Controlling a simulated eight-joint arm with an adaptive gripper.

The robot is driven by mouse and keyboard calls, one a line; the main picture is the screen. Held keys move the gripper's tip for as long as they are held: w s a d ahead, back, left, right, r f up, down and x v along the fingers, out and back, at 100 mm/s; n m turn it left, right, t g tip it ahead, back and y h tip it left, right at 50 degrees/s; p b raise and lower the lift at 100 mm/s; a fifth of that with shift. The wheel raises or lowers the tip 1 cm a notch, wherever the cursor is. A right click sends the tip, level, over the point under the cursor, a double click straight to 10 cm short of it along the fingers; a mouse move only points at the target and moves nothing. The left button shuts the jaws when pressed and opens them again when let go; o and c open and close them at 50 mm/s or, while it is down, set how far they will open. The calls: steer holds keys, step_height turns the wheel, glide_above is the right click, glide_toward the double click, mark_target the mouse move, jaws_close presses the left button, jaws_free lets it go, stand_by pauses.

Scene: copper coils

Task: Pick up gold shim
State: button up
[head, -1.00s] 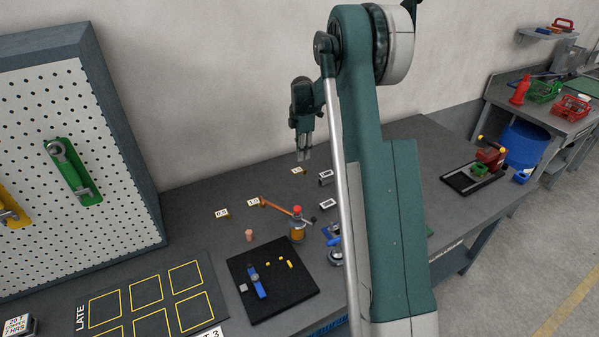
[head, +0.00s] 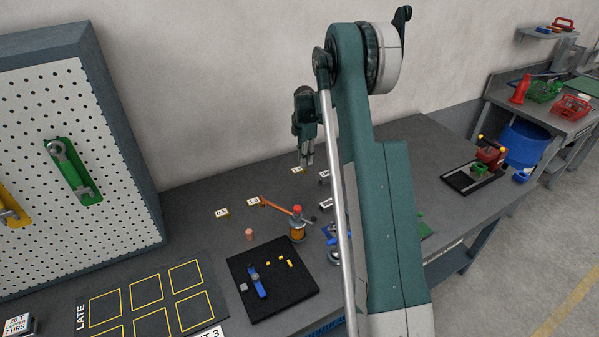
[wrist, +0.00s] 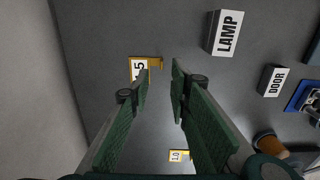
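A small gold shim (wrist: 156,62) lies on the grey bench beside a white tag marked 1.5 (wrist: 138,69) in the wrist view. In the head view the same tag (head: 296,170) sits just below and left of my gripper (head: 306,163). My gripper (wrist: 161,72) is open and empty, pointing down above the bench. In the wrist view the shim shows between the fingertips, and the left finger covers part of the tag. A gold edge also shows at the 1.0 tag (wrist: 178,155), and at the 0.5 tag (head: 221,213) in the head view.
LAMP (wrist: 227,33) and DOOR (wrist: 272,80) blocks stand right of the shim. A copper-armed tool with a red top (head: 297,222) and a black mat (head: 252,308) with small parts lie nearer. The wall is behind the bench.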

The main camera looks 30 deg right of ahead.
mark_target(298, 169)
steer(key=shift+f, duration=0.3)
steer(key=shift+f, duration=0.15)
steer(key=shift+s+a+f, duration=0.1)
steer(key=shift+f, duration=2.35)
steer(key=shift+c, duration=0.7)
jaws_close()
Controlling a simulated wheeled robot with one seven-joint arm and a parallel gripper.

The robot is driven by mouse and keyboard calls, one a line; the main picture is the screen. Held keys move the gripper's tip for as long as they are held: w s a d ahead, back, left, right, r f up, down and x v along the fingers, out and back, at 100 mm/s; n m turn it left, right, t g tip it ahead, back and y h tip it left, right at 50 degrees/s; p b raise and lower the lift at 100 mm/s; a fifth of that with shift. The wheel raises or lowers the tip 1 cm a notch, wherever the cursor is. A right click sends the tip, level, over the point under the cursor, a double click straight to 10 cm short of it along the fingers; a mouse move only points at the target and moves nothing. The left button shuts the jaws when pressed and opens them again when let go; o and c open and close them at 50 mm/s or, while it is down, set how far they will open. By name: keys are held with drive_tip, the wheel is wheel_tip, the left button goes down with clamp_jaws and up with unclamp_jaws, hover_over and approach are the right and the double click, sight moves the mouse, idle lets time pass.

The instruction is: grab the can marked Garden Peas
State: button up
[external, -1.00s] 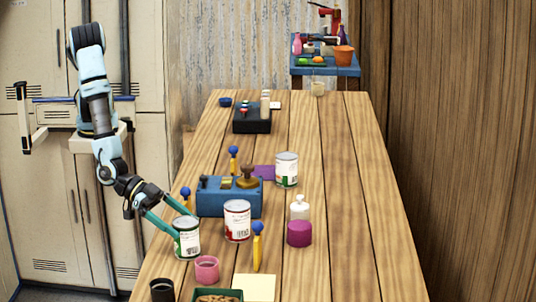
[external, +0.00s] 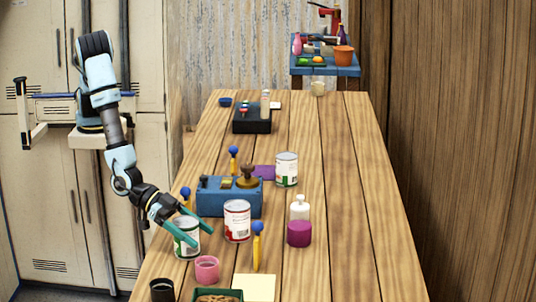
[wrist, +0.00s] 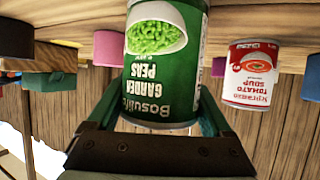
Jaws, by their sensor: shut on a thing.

■ Work required
Scan the material above for the string "joint" and report each line where you find it.

■ Task solution
Controlling a simulated eight-joint arm with an adaptive gripper.
Controlling a simulated wheeled robot with one seven-joint arm and a parallel gripper.

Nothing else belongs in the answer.